__EXERCISE GOAL__. Answer with one number: the count of lines in the listing below that hold the word "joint".

(Rows from a dataset)
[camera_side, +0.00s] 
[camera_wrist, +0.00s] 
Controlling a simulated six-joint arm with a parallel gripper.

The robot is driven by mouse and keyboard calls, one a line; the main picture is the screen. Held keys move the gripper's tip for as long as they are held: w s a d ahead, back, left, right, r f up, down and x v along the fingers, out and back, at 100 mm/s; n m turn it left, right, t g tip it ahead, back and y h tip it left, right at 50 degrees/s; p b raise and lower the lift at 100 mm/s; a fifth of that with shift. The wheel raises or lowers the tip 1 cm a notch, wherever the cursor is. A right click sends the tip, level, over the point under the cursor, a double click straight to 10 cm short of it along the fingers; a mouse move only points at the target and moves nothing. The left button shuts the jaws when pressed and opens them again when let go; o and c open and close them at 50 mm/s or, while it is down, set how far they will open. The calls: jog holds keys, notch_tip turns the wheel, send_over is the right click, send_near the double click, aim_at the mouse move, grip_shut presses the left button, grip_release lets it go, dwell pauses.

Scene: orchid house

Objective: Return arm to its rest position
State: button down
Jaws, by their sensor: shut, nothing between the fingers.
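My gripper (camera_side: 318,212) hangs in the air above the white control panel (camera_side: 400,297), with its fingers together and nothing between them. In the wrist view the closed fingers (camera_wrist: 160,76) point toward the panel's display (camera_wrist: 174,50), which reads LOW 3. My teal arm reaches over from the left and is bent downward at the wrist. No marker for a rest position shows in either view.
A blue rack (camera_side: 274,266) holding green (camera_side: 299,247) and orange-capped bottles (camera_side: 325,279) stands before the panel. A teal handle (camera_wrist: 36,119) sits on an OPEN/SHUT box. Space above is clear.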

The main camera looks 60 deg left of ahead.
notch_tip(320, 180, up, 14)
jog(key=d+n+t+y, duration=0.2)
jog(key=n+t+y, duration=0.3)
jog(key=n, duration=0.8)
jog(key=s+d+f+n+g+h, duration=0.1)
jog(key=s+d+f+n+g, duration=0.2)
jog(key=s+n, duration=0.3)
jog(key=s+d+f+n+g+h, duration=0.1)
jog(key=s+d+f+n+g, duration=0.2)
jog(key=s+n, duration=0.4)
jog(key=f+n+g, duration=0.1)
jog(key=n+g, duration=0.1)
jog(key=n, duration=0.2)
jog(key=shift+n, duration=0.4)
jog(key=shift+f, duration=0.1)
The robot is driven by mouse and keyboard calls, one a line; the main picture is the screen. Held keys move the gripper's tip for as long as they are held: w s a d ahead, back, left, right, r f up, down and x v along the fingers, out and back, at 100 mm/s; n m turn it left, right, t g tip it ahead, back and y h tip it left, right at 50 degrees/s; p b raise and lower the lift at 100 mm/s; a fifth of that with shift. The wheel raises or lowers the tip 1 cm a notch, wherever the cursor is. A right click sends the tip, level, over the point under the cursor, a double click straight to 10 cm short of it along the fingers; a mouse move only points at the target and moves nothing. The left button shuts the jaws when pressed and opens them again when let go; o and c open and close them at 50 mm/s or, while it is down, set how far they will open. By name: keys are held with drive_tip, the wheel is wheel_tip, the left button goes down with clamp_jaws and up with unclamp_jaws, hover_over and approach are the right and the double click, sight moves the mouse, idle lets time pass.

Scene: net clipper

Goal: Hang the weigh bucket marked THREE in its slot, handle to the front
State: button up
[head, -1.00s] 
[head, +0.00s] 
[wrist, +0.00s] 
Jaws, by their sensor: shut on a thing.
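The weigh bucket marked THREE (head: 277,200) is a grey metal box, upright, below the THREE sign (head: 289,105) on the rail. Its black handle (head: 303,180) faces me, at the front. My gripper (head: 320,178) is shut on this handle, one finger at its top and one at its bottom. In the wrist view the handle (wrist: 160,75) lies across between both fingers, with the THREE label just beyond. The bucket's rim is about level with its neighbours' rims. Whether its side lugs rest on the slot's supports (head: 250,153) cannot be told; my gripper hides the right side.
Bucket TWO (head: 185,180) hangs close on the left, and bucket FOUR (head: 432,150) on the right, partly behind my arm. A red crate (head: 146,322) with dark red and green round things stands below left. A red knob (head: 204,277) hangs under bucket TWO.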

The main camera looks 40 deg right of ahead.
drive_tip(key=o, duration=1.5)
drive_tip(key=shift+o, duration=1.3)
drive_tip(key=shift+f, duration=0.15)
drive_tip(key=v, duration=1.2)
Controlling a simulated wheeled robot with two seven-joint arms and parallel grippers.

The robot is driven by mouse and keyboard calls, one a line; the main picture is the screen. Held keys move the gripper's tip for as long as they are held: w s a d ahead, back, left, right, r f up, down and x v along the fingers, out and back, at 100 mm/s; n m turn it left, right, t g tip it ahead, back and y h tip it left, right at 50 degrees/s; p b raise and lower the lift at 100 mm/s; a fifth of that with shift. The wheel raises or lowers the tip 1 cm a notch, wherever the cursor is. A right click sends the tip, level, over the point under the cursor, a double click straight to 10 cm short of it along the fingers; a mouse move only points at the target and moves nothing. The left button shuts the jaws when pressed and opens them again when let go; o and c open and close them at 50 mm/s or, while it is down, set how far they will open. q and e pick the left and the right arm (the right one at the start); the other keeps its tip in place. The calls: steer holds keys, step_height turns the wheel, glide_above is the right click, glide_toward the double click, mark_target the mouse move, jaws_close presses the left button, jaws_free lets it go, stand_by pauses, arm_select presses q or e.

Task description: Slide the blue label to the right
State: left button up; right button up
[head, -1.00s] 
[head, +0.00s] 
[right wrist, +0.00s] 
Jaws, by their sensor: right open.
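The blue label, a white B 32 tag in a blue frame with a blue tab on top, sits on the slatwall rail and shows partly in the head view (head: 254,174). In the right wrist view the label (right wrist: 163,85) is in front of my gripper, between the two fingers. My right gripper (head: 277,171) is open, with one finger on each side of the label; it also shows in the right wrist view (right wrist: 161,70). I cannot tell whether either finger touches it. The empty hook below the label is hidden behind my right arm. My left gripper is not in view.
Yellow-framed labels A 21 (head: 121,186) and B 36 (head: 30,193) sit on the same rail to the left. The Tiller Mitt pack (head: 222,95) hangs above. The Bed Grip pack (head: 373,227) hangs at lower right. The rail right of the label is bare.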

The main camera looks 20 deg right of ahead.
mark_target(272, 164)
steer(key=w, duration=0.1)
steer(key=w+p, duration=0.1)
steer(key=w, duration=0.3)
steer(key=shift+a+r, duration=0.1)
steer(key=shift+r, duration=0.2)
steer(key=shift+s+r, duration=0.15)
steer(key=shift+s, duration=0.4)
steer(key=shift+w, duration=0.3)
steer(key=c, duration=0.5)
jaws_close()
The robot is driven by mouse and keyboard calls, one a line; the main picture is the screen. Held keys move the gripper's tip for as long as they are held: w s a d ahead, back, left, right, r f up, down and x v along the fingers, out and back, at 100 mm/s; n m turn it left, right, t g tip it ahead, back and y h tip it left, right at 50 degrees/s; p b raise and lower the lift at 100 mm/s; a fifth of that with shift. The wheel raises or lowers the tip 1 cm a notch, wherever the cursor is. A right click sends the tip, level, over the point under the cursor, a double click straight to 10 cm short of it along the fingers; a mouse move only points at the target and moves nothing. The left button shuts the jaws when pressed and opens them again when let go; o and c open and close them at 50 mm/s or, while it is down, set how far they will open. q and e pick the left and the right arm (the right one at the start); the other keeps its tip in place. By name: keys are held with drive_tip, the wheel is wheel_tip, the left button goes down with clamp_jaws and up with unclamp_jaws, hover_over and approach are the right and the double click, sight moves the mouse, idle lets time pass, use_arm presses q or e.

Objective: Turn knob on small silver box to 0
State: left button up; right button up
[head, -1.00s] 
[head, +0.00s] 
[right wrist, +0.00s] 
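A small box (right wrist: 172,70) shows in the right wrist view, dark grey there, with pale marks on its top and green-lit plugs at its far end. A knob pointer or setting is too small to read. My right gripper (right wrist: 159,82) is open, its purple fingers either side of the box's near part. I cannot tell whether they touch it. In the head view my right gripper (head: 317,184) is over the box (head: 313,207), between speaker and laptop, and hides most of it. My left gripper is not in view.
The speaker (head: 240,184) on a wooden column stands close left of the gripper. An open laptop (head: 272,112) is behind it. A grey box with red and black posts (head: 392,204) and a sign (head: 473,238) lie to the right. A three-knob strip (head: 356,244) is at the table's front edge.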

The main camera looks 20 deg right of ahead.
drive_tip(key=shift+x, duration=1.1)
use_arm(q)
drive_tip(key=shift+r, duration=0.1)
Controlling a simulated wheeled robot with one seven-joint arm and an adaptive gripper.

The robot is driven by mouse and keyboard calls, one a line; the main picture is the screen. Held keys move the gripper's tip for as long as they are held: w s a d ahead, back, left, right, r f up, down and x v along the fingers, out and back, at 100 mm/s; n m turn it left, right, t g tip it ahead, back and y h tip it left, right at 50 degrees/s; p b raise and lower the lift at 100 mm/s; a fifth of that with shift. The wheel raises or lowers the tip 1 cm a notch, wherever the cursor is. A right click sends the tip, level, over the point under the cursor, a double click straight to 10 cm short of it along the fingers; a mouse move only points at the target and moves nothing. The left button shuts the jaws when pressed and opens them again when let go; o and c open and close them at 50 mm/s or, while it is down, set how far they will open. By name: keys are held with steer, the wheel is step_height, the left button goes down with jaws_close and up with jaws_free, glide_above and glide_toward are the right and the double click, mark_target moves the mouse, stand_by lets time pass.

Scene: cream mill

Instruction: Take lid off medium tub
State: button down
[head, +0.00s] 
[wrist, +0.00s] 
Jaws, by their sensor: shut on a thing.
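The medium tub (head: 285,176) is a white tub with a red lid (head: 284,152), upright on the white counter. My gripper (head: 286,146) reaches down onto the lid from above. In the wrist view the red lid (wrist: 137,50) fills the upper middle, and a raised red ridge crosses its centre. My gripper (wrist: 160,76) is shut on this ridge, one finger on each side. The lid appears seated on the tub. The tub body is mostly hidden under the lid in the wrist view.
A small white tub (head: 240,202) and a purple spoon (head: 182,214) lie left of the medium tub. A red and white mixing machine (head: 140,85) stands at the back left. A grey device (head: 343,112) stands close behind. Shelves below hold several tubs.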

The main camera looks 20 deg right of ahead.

__FINISHED ANSWER__. 3